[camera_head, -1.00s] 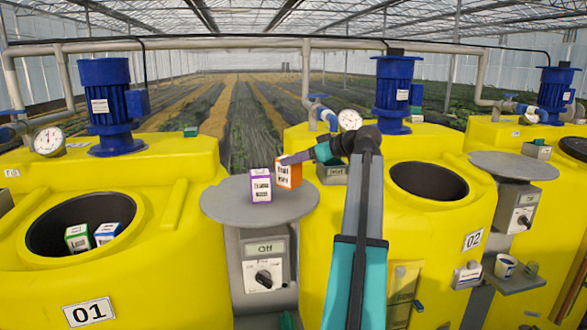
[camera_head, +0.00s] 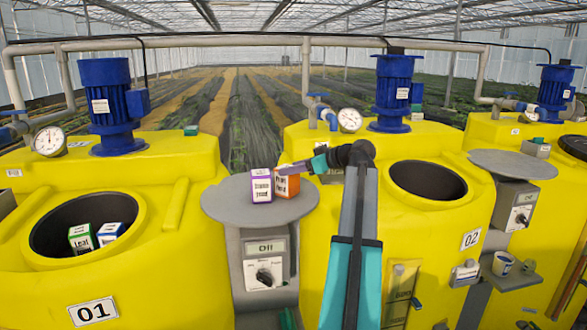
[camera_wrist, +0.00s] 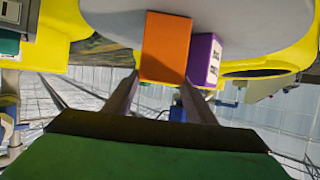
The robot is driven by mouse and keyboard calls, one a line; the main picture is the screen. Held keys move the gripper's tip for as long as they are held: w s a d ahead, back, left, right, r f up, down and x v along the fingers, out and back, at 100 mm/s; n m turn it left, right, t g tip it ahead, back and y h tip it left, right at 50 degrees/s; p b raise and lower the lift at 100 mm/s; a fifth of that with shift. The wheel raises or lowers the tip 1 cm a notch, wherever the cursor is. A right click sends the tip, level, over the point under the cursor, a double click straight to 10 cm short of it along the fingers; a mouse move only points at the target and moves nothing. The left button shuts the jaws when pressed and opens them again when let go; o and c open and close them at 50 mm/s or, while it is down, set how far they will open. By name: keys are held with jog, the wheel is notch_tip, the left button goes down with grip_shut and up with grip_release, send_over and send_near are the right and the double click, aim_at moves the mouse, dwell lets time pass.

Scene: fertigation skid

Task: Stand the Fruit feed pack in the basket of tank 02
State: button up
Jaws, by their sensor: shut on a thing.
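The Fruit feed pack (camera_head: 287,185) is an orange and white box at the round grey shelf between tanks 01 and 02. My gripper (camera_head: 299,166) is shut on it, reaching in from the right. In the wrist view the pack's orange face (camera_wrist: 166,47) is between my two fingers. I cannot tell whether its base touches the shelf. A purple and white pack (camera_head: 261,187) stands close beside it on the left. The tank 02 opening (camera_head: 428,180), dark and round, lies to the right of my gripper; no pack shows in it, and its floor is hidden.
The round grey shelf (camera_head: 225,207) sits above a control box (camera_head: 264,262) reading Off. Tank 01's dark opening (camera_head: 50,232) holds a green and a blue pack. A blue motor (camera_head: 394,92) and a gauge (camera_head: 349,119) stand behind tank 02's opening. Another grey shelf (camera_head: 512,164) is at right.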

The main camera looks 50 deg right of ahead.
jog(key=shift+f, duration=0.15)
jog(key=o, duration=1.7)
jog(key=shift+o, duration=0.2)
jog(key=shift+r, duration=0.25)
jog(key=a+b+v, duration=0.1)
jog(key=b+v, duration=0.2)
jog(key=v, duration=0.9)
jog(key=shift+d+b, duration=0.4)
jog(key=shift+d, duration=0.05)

• • • • •

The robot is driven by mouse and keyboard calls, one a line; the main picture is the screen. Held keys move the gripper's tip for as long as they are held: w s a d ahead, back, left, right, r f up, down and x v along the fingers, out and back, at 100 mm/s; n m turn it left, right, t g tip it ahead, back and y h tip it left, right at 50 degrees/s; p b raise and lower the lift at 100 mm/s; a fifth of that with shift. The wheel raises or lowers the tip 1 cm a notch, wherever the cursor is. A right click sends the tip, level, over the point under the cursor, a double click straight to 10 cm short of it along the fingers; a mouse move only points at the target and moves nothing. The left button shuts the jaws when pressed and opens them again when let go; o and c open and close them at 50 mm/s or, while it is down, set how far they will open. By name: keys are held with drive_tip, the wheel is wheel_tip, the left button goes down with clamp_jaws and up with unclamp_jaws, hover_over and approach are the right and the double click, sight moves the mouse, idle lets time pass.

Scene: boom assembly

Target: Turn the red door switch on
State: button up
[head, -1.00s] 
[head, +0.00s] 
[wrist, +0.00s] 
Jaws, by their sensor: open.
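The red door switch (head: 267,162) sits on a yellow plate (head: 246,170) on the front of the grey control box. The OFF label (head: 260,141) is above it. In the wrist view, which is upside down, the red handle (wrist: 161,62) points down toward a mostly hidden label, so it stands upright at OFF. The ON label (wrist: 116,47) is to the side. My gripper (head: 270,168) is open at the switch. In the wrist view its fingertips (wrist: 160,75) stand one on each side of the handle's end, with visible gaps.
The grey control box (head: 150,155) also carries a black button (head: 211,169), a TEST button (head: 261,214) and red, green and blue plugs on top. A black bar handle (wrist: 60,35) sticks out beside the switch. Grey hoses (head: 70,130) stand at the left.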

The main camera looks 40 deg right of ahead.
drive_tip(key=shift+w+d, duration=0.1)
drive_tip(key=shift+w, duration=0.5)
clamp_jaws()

• • • • •

What is asked.
Which lines contain the word "Scene"? Copy each of them.

Solution to this task.
Scene: fertigation skid
Scene: boom assembly

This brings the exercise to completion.